→ **Task brief**:
Copy nothing but the lines below running from the line containing "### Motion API" through the line containing "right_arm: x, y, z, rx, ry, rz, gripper", both end lines included.

•••

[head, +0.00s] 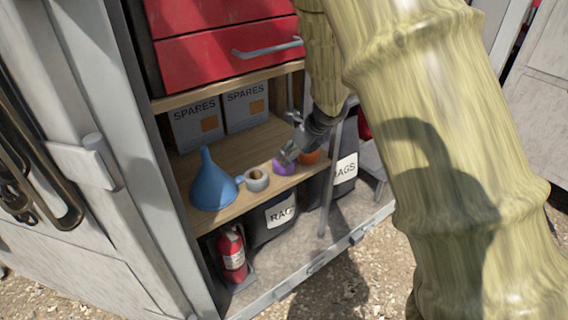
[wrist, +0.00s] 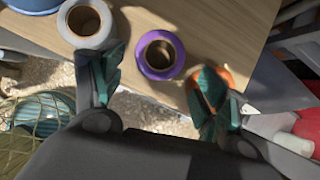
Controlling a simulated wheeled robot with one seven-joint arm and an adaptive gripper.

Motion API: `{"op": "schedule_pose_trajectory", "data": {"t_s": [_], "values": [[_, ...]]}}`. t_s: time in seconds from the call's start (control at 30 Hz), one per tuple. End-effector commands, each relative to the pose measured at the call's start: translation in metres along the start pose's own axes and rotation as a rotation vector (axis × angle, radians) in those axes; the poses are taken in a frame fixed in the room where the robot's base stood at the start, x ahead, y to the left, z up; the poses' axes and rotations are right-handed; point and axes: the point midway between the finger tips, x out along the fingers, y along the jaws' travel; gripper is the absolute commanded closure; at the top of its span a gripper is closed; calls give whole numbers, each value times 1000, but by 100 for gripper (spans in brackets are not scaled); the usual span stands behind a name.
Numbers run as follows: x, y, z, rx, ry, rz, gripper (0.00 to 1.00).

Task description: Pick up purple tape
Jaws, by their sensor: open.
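The purple tape (wrist: 160,54) is a roll lying flat on the wooden shelf (wrist: 214,18), near its front edge, in the wrist view. My gripper (wrist: 157,88) is open with its teal fingers on either side of the view, and the roll shows between and just beyond them. In the head view the purple tape (head: 284,165) is partly hidden by my gripper (head: 287,154), which hangs close by it. I cannot tell how high the fingertips are above the roll.
A grey-white tape roll (wrist: 86,22) lies left of the purple one, close to the left finger. An orange roll (head: 309,156) lies to the right, partly behind the right finger. A blue funnel (head: 212,184) stands farther left. Spares boxes (head: 196,122) stand behind. Rags bins (head: 272,217) are below.

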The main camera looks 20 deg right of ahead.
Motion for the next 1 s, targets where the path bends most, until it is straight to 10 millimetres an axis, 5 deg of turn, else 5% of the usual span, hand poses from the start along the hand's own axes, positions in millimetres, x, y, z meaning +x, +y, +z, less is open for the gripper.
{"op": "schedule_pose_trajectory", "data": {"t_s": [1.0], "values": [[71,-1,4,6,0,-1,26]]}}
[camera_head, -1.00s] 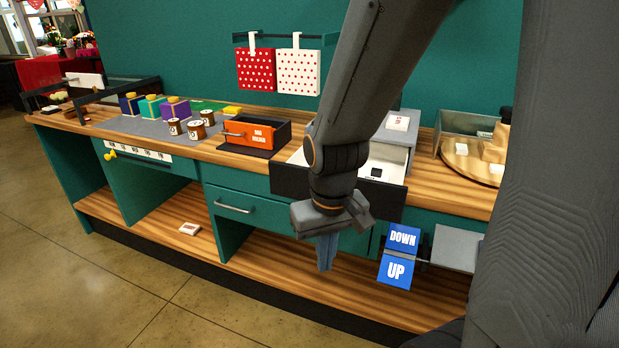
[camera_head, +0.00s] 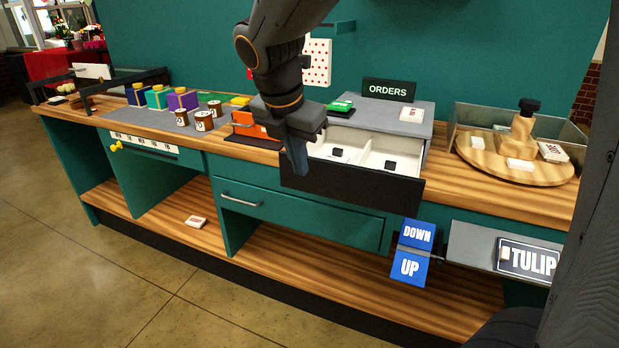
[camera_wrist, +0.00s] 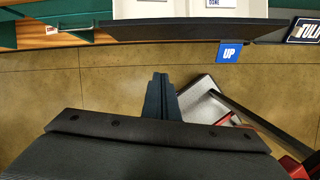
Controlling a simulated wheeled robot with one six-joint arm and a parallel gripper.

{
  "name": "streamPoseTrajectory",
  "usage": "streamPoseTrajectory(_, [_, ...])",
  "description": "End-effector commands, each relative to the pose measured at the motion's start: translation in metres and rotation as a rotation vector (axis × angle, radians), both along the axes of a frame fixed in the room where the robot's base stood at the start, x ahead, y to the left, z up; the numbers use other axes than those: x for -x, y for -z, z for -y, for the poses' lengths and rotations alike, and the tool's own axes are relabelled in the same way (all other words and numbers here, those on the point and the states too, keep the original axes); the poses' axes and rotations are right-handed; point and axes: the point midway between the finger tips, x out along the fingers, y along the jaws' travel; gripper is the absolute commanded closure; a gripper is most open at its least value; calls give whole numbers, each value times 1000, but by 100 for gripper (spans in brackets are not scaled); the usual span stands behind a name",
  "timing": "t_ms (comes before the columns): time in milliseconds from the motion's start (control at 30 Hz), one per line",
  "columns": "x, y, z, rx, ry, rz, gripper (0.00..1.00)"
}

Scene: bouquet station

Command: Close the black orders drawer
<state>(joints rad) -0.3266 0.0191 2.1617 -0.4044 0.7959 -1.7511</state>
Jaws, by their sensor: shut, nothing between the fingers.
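The black orders drawer (camera_head: 352,184) stands pulled out of the grey cabinet (camera_head: 396,115), below a black ORDERS sign (camera_head: 388,89). Its white inside shows two compartments, each with a small dark piece. In the wrist view the drawer's dark front (camera_wrist: 190,29) runs across the top. My gripper (camera_head: 299,160) is shut and empty, pointing down at the left end of the drawer front in the head view. In the wrist view its fingertips (camera_wrist: 160,78) are apart from the front, over the floor side. My gripper hides part of the drawer's left end.
An orange drawer box (camera_head: 245,126) is left of my gripper. A wooden turntable (camera_head: 515,165) stands at the right of the counter. A blue DOWN/UP sign (camera_head: 411,252) and a TULIP plate (camera_head: 527,258) hang below the counter's edge. Floor in front is clear.

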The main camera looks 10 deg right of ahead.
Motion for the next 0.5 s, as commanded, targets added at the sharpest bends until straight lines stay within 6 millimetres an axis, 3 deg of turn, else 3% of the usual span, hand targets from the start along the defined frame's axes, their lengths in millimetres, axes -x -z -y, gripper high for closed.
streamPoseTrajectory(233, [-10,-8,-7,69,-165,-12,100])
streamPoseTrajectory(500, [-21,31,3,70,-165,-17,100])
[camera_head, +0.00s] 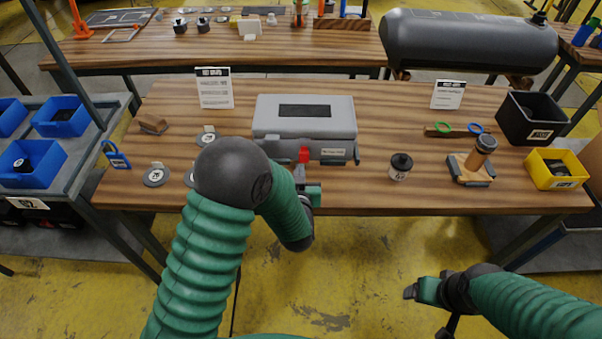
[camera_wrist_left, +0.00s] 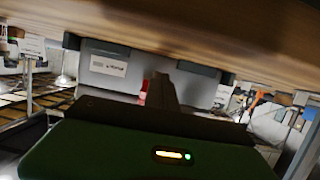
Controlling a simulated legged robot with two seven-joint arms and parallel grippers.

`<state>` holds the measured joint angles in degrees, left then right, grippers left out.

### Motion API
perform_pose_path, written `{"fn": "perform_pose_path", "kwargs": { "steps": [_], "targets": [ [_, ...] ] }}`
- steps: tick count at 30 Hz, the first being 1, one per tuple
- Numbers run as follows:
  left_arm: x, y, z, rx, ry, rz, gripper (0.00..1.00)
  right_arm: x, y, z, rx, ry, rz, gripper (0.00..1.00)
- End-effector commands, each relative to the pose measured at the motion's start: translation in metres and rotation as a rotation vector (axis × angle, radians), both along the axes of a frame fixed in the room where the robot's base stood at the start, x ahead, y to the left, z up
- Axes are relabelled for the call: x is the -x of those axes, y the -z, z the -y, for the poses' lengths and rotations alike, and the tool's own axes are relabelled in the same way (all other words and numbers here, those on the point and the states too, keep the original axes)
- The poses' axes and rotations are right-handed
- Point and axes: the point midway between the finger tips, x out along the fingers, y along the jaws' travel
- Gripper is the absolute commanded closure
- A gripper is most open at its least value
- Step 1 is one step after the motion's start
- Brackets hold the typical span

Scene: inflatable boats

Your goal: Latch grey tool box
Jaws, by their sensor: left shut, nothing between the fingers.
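The grey tool box (camera_head: 335,110) sits on the middle of the wooden table with its lid down. A red latch (camera_head: 304,154) shows at the middle of its front; whether it is fastened cannot be told. My left gripper (camera_head: 306,172) is shut and empty just in front of the box, by the red latch, partly hidden by my forearm. In the left wrist view the box front (camera_wrist_left: 112,64) with its label appears beyond my finger (camera_wrist_left: 161,90), with a bit of red beside it. Contact cannot be told. My right gripper (camera_head: 412,291) hangs over the floor, away from the table; its opening is unclear.
Round weights (camera_head: 156,175) lie left of the box. A black-capped jar (camera_head: 400,167), a wooden stand with a brown cylinder (camera_head: 483,152), a yellow bin (camera_head: 556,170) and a black bin (camera_head: 532,118) stand to the right. The table between box and jar is clear.

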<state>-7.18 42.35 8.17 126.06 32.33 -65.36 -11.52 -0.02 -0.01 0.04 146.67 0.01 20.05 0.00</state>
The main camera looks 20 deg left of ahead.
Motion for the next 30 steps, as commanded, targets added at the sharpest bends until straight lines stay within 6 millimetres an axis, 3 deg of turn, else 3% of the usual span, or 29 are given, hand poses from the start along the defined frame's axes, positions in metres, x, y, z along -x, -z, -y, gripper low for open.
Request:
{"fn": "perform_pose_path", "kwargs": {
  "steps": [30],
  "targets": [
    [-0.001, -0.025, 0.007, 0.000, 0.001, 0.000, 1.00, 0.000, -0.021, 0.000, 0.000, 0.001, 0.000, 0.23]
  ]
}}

•••

→ **The output**:
### Motion API
perform_pose_path, written `{"fn": "perform_pose_path", "kwargs": { "steps": [_], "targets": [ [_, ...] ] }}`
- steps: tick count at 30 Hz, the first being 1, one per tuple
- Numbers run as follows:
  left_arm: x, y, z, rx, ry, rz, gripper (0.00..1.00)
  right_arm: x, y, z, rx, ry, rz, gripper (0.00..1.00)

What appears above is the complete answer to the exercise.